Jair era um só, por isso todo mundo fazia questão de pronunciar seu santo nome de forma completa, Jair da Rosa Pinto. Os mais entendidos acrescentavam: de Barra Mansa.
Hércules havia muito não jogava mais, Rodrigues estava no Palmeiras. Quem cobrava essas faltas para o Fluminense era Joel, ponta-esquerda como os citados, mas perna-de-pau comprovado, embora de chute forte. Não jogava aquela noite, seu substituto era Quincas, que nem chute forte tinha.

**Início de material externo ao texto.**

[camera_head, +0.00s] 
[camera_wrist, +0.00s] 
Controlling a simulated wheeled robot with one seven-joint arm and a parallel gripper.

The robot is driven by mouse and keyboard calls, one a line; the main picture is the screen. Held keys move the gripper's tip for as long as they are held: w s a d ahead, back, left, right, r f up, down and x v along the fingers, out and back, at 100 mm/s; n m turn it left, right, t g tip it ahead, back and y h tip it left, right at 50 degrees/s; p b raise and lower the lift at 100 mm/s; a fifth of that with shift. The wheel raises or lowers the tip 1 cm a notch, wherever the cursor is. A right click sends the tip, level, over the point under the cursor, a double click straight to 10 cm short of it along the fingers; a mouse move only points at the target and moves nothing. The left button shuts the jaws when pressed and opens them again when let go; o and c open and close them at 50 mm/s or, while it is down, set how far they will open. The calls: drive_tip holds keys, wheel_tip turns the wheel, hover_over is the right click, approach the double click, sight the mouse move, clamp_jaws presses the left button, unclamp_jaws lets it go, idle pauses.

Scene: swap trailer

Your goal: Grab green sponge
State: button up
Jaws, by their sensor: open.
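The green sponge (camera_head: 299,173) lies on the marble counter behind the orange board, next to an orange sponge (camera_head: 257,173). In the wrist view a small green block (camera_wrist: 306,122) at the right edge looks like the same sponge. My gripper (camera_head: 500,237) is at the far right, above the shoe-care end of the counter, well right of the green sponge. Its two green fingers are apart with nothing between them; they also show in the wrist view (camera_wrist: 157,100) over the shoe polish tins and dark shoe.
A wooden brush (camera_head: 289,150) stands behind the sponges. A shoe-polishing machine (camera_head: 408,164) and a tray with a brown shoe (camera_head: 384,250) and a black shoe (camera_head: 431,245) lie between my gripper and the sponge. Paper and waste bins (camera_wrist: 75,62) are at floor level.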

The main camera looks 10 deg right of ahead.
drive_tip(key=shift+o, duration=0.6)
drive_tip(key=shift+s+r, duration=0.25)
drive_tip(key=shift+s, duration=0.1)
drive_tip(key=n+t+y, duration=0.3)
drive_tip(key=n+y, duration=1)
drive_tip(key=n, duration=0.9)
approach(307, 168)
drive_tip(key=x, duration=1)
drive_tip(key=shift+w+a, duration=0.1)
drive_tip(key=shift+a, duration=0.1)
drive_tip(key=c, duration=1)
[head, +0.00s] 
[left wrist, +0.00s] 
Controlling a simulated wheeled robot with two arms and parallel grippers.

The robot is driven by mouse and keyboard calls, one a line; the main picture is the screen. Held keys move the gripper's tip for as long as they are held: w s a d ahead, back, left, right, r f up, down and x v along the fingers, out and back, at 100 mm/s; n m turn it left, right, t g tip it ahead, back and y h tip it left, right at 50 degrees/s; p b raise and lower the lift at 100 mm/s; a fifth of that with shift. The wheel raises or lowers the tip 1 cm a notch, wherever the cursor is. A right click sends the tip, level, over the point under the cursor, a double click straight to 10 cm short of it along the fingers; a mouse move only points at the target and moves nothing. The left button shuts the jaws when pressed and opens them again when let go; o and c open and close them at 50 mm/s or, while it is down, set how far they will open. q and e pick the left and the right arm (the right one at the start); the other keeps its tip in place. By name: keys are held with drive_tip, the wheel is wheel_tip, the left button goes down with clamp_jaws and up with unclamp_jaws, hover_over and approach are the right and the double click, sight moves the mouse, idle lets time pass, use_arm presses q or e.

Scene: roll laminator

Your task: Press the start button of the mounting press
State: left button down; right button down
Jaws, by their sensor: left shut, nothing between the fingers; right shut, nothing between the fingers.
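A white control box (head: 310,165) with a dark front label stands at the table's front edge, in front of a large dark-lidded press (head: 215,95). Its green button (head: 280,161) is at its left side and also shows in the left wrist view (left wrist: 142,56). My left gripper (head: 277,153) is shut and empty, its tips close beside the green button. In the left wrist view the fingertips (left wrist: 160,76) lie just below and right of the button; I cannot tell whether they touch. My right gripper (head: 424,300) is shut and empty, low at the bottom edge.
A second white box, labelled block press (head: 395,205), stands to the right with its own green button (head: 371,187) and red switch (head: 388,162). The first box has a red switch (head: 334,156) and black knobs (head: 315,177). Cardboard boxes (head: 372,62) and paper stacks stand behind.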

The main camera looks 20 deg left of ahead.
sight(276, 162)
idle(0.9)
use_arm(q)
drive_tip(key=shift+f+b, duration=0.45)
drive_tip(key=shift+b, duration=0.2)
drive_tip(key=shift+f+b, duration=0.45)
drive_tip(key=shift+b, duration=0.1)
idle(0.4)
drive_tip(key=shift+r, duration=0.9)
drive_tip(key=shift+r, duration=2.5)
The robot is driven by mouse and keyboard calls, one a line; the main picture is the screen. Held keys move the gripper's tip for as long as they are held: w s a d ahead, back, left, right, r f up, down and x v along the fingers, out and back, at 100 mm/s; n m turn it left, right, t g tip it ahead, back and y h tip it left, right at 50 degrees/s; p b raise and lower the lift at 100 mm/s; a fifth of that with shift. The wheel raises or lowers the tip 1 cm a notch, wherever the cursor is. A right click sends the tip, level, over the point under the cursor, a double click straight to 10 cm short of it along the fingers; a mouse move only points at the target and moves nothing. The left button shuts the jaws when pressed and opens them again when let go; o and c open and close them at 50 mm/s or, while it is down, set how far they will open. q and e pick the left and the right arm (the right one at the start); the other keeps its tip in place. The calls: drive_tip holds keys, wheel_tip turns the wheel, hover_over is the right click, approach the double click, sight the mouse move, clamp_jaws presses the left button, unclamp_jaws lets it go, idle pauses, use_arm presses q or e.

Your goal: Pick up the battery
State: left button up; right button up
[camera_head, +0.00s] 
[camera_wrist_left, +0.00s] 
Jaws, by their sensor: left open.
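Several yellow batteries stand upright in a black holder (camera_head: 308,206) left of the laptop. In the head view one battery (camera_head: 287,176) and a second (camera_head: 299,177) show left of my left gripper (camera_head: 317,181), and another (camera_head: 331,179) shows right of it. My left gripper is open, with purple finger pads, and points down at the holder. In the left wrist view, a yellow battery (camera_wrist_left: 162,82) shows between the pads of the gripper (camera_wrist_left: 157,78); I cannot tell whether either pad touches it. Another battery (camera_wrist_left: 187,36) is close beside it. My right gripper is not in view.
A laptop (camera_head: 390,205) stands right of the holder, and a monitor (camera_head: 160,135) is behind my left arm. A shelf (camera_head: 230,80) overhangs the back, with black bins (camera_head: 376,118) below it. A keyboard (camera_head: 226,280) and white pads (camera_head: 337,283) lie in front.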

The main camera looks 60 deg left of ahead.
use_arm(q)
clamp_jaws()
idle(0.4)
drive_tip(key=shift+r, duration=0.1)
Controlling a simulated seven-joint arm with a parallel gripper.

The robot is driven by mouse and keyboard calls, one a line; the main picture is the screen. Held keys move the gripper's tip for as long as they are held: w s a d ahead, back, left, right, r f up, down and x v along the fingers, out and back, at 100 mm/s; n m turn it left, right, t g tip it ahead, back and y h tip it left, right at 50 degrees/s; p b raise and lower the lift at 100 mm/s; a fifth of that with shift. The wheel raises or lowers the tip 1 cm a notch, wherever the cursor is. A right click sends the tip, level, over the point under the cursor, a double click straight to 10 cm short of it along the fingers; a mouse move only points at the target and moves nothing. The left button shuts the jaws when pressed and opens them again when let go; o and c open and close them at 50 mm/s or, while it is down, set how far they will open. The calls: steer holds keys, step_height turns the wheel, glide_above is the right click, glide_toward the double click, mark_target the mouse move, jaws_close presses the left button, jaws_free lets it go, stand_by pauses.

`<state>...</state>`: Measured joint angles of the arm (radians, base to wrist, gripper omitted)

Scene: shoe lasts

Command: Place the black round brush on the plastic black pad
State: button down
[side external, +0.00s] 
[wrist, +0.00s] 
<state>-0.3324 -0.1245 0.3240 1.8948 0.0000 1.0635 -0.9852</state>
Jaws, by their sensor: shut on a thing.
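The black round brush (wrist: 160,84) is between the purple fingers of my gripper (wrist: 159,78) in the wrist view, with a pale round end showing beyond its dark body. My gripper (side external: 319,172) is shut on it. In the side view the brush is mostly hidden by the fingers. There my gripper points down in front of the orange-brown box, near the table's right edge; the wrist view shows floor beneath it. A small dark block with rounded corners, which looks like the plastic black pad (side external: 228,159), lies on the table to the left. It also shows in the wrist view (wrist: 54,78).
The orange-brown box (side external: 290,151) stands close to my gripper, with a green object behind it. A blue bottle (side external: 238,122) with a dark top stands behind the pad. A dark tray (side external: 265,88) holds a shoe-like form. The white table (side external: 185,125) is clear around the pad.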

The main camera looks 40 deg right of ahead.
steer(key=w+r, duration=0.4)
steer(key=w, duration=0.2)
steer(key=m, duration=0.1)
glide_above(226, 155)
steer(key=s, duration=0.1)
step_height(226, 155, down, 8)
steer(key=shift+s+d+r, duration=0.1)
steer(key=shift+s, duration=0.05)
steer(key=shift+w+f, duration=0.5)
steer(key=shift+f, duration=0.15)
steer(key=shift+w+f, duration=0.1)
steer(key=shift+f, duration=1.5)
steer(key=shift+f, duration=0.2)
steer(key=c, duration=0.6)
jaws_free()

Ninguém queria bater aquela falta. Perto da bola, mãos apoiadas na cintura, em forma de jarra, Didi olhava o chão, os pés encostados no couro. A barreira formou-se com todos os jogadores da Suíça presentes, mais os espíritos de Guilherme Tell, Calvino, Rousseau e do inventor do relógio de cuco, que é tido como suíço, mas parece que nasceu na Áustria.
Houve quem pensasse que o juiz apitara alguma coisa interrompendo o lance. O goleiro julgava que a cobrança seria repetida. O pasmo durou aquilo que os italianos chamam de "átimo".
Somente Didi sabia o que havia feito. Numa corrida lenta, arrastando aquele manto de príncipe de rancho que Nelson Rodrigues descobrira nele, dirigia-se para o centro do campo, a cabeça baixa, os cotovelos presos ao corpo, os braços sacudidos ao ritmo da breve corrida.
Então o juiz fez o gesto que indicava a validade do gol. Os suíços não reclamaram, tampouco entenderam. Sim, estava feito. O primeiro gol que mais tarde ganharia o nome de "folha seca". Hoje, até no Anapolina, no Tuna Luso e no Dom Bosco sabem cobrar falta assim. Zico foi mestre, o único que se aproximou de Didi.
Naquela noite, saindo do Maracanã, eu ia apatetado. Em casa, no escuro da noite, desconfiei que havia presenciado um fato histórico. Sempre invejei aqueles que viram Nijinski dar o famoso salto do "Espectro da Rosa", aquela massa muscular caindo de metro e meio de altura sem fazer barulho no chão do palco. Eu vira coisa melhor e sabia.